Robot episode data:
• • • • • • •
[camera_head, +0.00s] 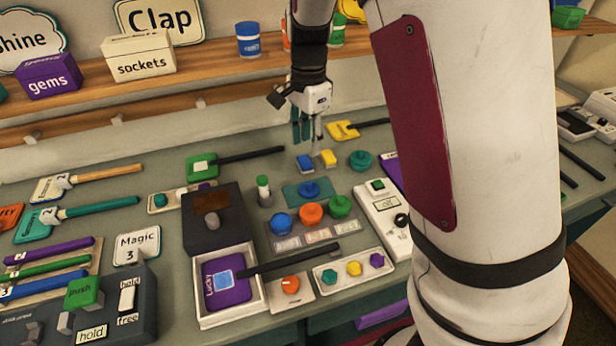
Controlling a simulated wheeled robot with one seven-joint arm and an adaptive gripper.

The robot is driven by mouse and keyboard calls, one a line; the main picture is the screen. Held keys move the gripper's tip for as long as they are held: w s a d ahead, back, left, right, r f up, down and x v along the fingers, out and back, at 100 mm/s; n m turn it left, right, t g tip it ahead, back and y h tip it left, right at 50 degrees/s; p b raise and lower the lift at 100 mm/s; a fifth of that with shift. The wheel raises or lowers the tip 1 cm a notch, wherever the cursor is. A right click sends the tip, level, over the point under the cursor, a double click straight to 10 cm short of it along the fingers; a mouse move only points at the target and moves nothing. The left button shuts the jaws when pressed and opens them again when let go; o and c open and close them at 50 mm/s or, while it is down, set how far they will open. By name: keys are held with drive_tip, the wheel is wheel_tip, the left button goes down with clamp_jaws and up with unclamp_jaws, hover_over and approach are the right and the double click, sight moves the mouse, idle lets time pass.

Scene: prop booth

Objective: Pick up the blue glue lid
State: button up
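Two round blue lid-like pieces with knobs stand on the counter. One blue piece (281,224) is at the left of a row with an orange one (311,213) and a green one (340,206). The small label plates in front of them are too small to read, so I cannot tell which blue piece is the glue lid. The other blue piece (309,189) is on a teal mat (291,195) just behind the row. My gripper (306,143) points down behind both, apart from them. Its fingertips are small here, and I see nothing held.
A blue block (305,163) and a yellow block (328,159) lie just below my gripper. A teal knobbed piece (361,160) and a green-capped bottle (263,190) stand nearby. A dark box (213,221) is at left. My arm hides much of the right side.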

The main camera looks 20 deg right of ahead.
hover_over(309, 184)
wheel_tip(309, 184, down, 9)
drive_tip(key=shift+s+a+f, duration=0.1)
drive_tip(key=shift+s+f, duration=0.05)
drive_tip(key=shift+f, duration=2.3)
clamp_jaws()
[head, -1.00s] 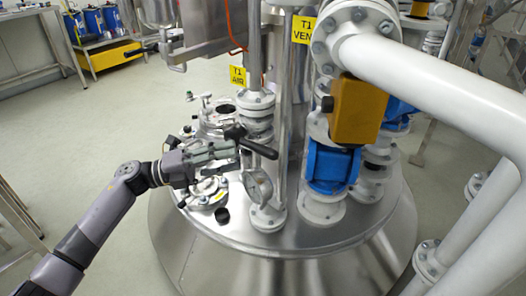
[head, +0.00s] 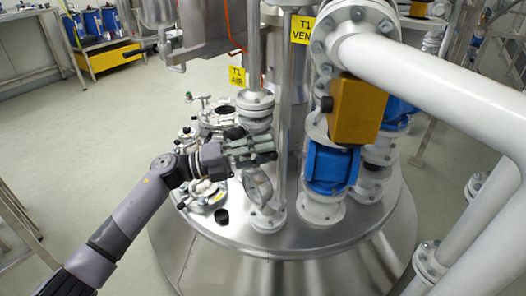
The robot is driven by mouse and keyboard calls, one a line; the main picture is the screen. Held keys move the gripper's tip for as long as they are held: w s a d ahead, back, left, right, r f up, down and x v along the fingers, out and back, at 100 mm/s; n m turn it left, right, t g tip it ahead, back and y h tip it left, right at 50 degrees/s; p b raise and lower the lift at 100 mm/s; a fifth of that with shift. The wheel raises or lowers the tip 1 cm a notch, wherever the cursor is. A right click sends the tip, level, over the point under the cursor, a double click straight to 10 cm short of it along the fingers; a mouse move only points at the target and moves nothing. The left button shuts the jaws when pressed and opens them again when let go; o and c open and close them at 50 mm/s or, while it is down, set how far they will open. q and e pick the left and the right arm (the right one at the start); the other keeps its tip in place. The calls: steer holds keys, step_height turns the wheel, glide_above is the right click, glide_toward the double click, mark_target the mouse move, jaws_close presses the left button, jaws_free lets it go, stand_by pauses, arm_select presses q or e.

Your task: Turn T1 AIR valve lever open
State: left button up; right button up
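The yellow T1 AIR label (head: 237,77) hangs on the left of the vertical pipe with the white flanges (head: 257,100). The T1 AIR valve sits below these flanges, and my left gripper (head: 264,148) covers most of it. A small dark part of the valve (head: 234,132) shows just above the gripper. The black lever handle does not show clearly; it is hidden behind or between my fingers. The fingers point right, across the front of the valve. I cannot tell whether they are closed on the lever. My right gripper is not in view.
Tank-top fittings (head: 207,192) crowd the left.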

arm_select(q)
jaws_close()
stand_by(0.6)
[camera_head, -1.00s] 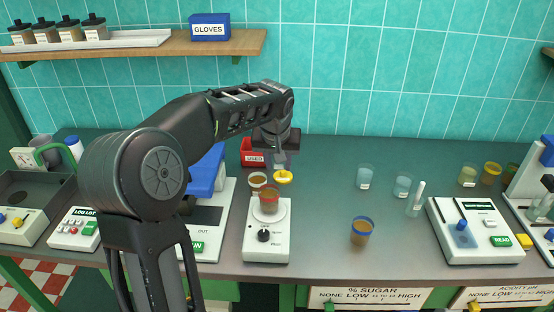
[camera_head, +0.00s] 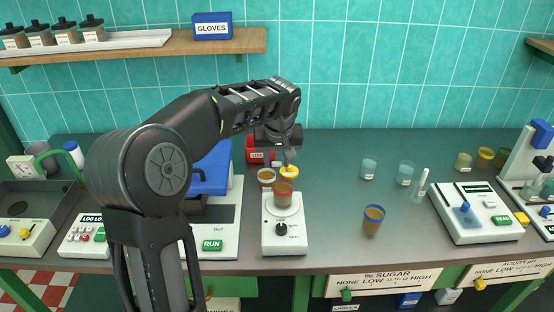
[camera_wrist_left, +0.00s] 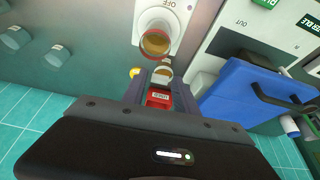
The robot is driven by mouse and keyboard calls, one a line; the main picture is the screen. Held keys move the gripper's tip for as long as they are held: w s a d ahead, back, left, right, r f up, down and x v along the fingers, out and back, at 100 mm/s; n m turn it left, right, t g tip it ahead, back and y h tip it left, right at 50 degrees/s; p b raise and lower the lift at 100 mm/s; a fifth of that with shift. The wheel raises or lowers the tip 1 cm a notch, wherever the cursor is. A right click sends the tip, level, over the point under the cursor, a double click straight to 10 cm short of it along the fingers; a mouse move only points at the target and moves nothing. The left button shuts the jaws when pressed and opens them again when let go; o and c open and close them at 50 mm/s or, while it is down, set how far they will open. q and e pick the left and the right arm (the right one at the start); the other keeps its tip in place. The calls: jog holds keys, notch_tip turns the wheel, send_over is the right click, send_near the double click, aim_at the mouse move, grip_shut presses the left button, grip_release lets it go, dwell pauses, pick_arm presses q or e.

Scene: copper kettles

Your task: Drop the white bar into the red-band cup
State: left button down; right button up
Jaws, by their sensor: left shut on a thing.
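The red-band cup (camera_head: 283,196) holds brown liquid and stands on the white stirrer (camera_head: 284,238). It also shows in the left wrist view (camera_wrist_left: 155,43), with its reddish rim. My left gripper (camera_head: 288,157) is behind and above this cup, near a yellow round thing (camera_head: 289,171). It is shut on a small pale piece that I take to be the white bar, though the bar's outline is too small to make out. In the wrist view the dark fingers frame a red box and a white-rimmed cup beyond. My right gripper is out of view.
A white-band cup (camera_head: 266,176) stands behind the stirrer, by a red box (camera_head: 254,154). A blue-band cup (camera_head: 373,220) is to the right. A machine with a blue lid (camera_head: 212,170) stands close on the left. The middle of the counter is free.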

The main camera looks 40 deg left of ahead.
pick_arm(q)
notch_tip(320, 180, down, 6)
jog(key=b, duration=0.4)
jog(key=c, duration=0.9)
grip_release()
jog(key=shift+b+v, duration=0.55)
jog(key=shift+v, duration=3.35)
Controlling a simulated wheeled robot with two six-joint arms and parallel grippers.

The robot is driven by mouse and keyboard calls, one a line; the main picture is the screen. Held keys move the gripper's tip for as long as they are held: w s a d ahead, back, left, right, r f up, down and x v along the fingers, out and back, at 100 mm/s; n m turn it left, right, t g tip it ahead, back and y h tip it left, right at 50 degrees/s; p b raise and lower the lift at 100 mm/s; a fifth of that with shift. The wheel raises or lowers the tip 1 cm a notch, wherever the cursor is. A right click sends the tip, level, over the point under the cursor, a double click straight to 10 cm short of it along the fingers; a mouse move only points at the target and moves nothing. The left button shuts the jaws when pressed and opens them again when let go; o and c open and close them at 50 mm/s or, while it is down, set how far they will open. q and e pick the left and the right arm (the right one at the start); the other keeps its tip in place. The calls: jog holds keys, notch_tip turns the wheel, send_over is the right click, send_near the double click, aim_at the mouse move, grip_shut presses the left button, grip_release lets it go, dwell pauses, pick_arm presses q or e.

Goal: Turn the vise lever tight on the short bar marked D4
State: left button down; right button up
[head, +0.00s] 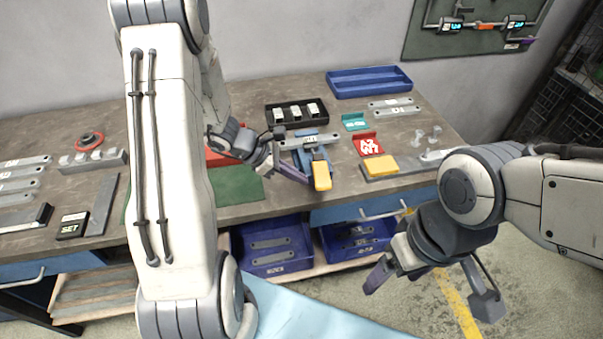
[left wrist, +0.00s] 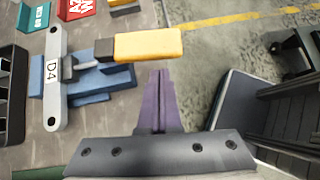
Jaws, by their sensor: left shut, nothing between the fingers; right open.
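The grey bar marked D4 (left wrist: 53,82) lies across the blue vise (left wrist: 103,83) in the left wrist view. In the head view the bar (head: 322,137) and part of the vise (head: 316,153) show near the bench's front edge. The vise's lever has a yellow handle (left wrist: 148,45), which also shows in the head view (head: 322,176). My left gripper (head: 298,174) is shut and empty beside the handle. Its purple fingertips (left wrist: 159,76) point toward the handle's side; I cannot tell whether they touch it. My right gripper (head: 433,288) is open and empty in front of the bench.
A black tray (head: 270,119) stands behind the vise. A red block (head: 367,144), a teal block (head: 354,121) and a second yellow piece (head: 381,165) lie to its right. A blue tray (head: 368,78) is at the back. Blue bins (head: 275,269) sit below.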

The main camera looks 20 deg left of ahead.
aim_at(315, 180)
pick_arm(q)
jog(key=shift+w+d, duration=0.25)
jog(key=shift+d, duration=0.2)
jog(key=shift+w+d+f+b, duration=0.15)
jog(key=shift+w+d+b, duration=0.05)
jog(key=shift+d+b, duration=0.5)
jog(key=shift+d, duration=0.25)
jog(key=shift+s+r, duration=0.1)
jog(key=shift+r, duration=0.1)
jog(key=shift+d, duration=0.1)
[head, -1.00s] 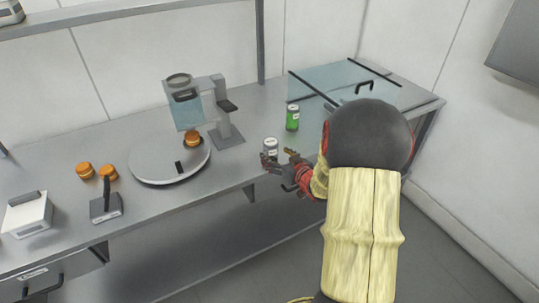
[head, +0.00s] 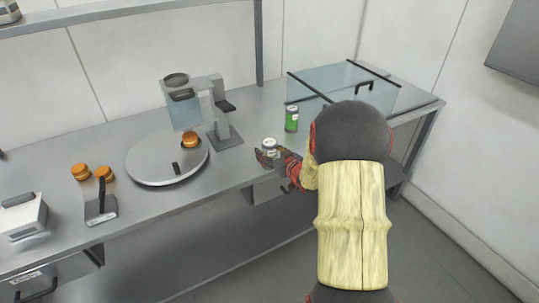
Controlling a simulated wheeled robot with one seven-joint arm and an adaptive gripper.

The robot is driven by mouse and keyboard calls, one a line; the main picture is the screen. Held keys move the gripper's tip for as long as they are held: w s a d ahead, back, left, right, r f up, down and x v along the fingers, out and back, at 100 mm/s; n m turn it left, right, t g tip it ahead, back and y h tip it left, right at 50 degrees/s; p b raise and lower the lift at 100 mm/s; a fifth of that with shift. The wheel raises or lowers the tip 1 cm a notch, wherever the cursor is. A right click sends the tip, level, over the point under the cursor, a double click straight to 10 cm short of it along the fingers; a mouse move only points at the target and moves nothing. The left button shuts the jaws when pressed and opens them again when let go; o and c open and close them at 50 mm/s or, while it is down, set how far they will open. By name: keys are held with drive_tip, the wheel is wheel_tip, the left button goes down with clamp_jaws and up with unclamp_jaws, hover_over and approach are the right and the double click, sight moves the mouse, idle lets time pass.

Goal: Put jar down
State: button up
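A small pale grey jar (head: 268,146) stands upright at the front of the steel counter, right of the round turntable. I also cannot tell whether the jar's base touches the counter. A green jar (head: 291,119) with a pale top stands upright farther back, apart from my gripper.
A round grey turntable (head: 150,174) carries an orange-brown round (head: 190,139) under a dispenser (head: 215,108). More rounds (head: 81,172) lie at left, near a dark-handled tool (head: 101,207) and a white box (head: 23,218). A glass-sided case (head: 330,92) stands behind the green jar.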

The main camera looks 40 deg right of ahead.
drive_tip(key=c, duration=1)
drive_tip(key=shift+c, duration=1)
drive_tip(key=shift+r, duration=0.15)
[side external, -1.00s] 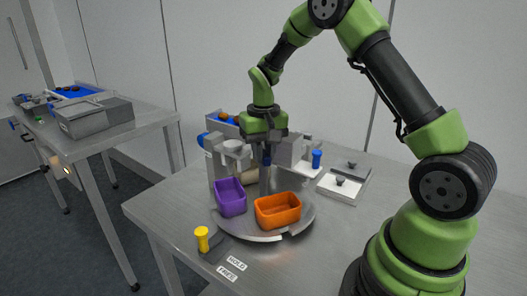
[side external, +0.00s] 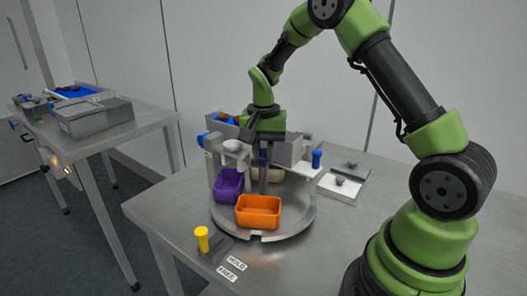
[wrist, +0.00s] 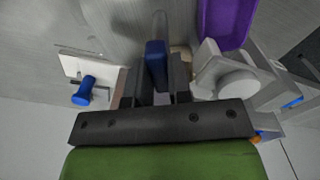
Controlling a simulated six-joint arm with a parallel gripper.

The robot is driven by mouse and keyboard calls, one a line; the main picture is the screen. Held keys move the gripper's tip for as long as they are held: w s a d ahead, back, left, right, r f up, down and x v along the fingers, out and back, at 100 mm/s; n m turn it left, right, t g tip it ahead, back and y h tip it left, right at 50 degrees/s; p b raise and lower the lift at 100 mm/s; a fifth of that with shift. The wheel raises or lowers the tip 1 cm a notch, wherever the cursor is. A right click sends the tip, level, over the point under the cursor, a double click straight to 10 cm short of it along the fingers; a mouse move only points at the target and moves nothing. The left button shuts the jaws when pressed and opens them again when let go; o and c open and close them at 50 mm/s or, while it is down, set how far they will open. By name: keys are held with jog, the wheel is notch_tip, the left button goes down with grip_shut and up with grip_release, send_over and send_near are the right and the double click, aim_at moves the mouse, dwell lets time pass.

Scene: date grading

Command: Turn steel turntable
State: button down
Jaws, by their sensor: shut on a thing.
• • • • • • •
#### [BRIEF]
Copy every line that includes the string "Scene" from the material above.

#### [EXERCISE ANSWER]
Scene: prop booth
Scene: copper kettles
Scene: date grading

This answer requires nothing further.